O professor norte-americano Francis Fukuyama tornou-se, nesse período pós derrocada do Muro de Berlim, uma verdadeira estrela mundial. Recuperando uma velha ideia do filósofo oitocentista alemão Georg Friedrich Hegel, declarou o fim da História. Encarando a História com uma sucessão de eventos e de mudanças orientadas para o Progresso e o Equilíbrio, acreditou que a demanda dum modelo de sociedade equilibrado terminara. Com o fim do bloco de leste, estaria concluído o período dos antagonismos, e a democracia representativa ocidental tornar-se-ia dominante e uma garantia de estabilidade.
Mas a realidade recusou-se a cooperar com Fukuyama, e a História pareceu recusar-se a terminar. Os anos noventa foram tudo menos estáveis, o mundo a dois não passou a ser o mundo a um. Vindos dos fundos do baú dos tempos, onde pareciam estar encerrados, reapareceram todos os tipos de irracionalismos e conflitos. Os nacionalismos, as intolerâncias religiosas e os sectarismos étnicos reapareceram com uma virulência inesperada.

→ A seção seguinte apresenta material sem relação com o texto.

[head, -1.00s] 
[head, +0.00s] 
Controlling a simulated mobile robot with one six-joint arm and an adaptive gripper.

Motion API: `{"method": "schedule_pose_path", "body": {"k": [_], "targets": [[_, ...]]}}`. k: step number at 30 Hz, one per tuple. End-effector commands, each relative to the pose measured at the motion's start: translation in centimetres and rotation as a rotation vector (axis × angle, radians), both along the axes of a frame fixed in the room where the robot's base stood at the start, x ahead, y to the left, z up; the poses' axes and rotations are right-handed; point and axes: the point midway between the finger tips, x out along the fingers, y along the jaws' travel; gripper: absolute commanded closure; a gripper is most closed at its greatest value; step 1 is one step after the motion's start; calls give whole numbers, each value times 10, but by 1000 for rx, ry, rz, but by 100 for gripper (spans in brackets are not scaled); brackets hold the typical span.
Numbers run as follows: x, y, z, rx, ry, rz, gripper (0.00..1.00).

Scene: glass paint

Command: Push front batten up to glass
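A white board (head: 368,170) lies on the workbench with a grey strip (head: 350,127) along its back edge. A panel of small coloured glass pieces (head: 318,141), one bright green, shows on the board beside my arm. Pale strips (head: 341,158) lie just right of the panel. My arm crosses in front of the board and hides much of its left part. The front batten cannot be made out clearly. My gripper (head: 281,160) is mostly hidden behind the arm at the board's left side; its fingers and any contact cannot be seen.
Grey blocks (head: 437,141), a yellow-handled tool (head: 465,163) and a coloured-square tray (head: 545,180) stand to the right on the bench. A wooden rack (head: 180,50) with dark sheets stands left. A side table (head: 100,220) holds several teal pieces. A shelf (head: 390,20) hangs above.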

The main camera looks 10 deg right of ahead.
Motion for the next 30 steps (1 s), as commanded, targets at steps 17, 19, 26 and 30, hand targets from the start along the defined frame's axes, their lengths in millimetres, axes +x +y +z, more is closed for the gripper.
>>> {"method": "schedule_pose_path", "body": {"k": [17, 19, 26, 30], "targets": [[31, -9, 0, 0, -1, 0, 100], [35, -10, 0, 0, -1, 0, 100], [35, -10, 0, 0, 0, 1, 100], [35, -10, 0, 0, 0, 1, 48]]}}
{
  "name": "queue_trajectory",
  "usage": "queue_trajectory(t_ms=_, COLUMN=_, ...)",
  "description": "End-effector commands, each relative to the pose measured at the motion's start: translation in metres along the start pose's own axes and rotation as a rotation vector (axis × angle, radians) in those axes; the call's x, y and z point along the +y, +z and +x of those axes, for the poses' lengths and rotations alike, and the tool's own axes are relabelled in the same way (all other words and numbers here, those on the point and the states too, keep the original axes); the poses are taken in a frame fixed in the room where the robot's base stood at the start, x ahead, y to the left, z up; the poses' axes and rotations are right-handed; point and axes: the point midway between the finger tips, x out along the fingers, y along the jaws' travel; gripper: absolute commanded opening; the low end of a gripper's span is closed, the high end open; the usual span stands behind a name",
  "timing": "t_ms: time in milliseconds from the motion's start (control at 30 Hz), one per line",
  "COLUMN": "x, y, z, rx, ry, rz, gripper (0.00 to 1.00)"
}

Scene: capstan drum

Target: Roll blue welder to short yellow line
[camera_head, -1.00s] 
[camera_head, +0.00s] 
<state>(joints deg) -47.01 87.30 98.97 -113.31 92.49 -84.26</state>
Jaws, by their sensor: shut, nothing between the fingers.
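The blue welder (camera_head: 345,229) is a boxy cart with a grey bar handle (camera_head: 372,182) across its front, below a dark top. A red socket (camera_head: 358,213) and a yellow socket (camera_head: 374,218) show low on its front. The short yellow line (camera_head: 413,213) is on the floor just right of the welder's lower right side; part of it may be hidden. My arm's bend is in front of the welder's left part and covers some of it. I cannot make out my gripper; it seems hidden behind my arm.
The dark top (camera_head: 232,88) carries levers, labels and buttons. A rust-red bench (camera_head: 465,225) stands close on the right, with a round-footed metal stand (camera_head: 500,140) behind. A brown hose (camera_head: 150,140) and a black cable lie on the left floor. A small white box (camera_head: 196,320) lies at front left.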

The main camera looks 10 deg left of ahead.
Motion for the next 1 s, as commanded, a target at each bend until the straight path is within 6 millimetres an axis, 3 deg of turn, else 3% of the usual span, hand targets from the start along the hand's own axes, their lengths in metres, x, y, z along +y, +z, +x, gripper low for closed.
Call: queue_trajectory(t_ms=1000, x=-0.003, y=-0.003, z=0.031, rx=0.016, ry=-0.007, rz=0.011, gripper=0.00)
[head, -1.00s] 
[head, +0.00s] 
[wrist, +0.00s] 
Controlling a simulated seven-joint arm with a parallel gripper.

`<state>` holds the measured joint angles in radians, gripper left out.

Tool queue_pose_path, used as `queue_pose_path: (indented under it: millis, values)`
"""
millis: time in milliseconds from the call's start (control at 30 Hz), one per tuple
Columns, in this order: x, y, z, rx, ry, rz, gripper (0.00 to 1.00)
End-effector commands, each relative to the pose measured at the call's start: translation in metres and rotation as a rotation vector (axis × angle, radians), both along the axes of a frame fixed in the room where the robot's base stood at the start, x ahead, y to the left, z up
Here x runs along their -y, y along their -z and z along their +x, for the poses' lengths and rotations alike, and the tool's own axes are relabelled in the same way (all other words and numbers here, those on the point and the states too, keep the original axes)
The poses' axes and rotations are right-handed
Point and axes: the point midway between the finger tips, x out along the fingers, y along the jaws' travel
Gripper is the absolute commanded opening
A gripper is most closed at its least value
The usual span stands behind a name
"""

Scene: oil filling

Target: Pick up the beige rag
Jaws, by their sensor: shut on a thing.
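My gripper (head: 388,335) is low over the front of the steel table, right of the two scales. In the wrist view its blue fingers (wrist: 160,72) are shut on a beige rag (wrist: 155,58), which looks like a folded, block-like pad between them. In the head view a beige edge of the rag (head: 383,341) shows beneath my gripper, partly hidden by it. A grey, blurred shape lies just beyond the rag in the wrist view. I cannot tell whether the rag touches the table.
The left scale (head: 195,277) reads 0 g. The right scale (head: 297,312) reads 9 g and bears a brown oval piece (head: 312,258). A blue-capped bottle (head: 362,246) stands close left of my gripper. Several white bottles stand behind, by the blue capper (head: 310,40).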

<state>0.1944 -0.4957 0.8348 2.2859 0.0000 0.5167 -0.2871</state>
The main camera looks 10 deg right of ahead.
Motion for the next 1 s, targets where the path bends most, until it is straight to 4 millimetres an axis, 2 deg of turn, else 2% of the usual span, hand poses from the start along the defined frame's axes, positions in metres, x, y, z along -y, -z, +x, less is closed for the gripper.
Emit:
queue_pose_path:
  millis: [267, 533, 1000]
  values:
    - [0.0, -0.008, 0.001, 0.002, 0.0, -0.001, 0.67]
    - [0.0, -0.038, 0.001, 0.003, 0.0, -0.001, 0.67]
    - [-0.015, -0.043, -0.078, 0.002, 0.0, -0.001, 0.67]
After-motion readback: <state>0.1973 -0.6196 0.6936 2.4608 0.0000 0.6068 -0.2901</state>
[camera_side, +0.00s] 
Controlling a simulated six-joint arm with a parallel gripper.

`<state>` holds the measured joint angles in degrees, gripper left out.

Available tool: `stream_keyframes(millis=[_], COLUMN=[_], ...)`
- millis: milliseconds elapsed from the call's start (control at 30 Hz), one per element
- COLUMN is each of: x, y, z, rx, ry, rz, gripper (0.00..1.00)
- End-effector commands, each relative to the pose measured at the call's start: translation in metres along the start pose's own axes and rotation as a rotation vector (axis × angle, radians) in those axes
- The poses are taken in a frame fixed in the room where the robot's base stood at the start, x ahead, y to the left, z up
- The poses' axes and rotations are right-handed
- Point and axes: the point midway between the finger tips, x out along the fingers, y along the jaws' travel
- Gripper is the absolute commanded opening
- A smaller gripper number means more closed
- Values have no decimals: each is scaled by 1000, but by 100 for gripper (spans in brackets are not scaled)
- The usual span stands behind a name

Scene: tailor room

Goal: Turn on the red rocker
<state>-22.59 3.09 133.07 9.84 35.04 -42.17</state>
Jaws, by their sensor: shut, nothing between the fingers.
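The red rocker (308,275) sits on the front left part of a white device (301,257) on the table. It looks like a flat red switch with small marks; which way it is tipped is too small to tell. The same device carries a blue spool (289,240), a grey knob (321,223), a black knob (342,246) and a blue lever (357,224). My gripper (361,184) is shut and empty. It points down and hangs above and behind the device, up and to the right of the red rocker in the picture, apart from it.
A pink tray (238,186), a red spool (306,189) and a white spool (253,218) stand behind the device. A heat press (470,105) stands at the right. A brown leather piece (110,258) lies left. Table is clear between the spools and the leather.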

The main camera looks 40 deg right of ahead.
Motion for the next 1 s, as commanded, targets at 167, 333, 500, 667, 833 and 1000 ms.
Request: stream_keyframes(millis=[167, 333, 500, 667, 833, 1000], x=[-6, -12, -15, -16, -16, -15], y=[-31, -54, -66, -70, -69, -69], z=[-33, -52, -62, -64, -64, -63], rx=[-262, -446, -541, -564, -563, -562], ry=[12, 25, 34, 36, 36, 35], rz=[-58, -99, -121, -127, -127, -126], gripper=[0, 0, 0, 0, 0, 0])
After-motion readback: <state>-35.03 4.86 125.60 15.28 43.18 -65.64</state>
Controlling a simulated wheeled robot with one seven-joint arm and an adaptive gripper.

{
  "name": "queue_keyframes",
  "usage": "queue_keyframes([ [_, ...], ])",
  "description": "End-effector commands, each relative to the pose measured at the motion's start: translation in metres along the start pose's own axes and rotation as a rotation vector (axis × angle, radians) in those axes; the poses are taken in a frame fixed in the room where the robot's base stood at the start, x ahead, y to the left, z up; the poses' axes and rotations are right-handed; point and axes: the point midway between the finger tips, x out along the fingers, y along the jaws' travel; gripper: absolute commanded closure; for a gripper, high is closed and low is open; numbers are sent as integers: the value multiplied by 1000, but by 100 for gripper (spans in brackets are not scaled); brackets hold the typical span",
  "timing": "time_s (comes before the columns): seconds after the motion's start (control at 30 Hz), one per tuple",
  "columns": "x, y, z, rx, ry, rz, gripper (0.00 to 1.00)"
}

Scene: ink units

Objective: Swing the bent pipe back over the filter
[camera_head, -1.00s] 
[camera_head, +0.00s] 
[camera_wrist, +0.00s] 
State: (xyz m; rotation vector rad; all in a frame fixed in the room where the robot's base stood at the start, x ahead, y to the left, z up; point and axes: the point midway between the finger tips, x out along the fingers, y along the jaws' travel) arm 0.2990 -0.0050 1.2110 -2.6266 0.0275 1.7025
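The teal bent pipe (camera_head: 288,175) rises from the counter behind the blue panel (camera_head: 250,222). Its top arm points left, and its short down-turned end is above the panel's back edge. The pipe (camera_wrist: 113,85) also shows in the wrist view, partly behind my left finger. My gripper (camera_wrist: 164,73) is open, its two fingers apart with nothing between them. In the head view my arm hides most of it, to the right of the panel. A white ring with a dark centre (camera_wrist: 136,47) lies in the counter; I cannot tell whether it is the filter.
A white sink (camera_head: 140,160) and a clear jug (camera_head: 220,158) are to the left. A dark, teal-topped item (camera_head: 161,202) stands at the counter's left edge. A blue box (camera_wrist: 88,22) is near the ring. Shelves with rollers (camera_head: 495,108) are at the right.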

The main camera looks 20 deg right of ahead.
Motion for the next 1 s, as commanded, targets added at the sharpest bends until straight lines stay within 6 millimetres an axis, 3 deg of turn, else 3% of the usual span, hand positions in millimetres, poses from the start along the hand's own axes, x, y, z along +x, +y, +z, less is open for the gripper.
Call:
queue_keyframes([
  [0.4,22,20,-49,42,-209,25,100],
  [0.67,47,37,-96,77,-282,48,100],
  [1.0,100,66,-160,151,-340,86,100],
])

Mas, mesmo perante todas as evidências, muitos continuaram a alimentar o seu optimismo acerca do fim da História. As turbulências locais e regionais a que assistiam não passariam de "dores de crescimento", a seu tempo debeladas e absorvidas pela normalidade democrática.
O fim desse optimismo teórico desmesurado poderá ser facilmente situado. Quando, a 11 de Setembro de 2001, um grupo reduzido de fanáticos religiosos (pertencente a uma remota organização, de que apenas os especialistas tinham algum conhecimento) atacou o coração daquela que se considerava a única superpotência, a expectativa de um futuro próximo sem atritos desvaneceu-se para o grosso da opinião pública ocidental.
Os factos são de todos conhecidos. Milhares de mortos, uma secção icónica da cidade de Nova Iorque reduzida a pó e escombros, e um enorme espanto. Filmada em directo e fotografada em continuo, a tragédia de 11 de Setembro entrou no imaginário colectivo. Durante anos, milhares de fotógrafos profissionais e amadores dirigiram-se a Manhatthan para fazer o seu registo dos destroços e destruição. O francês Olivier Culmann foi um deles, mas optou por uma abordagem diferente. Ao invés de se concentrar nos edifícios destruídos, e no esforço de recuperação, virou-se antes para os imensos populares que rumavam para redor do "ground zero", e olhavam parados e pasmados os sinais, não do fim da História, mas do fim das certezas.
© Olivier Culmann, Sem título, da série "Autour", Nova Iorque, E.U.A., 2001-2002
© Olivier Culmann, Sem título, da série "Autour", Nova Iorque, E.U.A., 2001-2002
© Olivier Culmann, Sem título, da série "Autour", Nova Iorque, E.U.A., 2001-2002
© Olivier Culmann, Sem título, da série "Autour", Nova Iorque, E.U.A., 2001-2002
© Olivier Culmann, Sem título, da série "Autour", Nova Iorque, E.U.A., 2001-2002
© Olivier Culmann, Sem título, da série "Autour", Nova Iorque, E.U.A., 2001-2002
© Olivier Culmann, Sem título, da série "Autour", Nova Iorque, E.U.A., 2001-2002
© Olivier Culmann, Sem título, da série "Autour", Nova Iorque, E.U.A., 2001-2002
© Olivier Culmann, Sem título, da série "Autour", Nova Iorque, E.U.A., 2001-2002
© Olivier Culmann, Sem título, da série "Autour", Nova Iorque, E.U.A., 2001-2002
© Olivier Culmann, Sem título, da série "Autour", Nova Iorque, E.U.A., 2001-2002
© Olivier Culmann, Sem título, da série "Autour", Nova Iorque, E.U.A., 2001-2002
Doze, treze anos após, estas imagens de Olivier Culmann não perderam actualidade. A resposta americana ao ataque está longe de ter levado a democracia ao mundo, e a segurança ao Ocidente, conforme o seu objectivo enunciado. E perante os mais variados e irracionais fenómenos, como a partida de milhares de jovens ocidentais (europeus, australianos e até americanos) para o insano conflito sírio-iraquiano, onde se envolvem numa orgia macabra de degolações e execuções sumárias, vive-se o mesmo pasmo civilizacional. A História insiste em não terminar.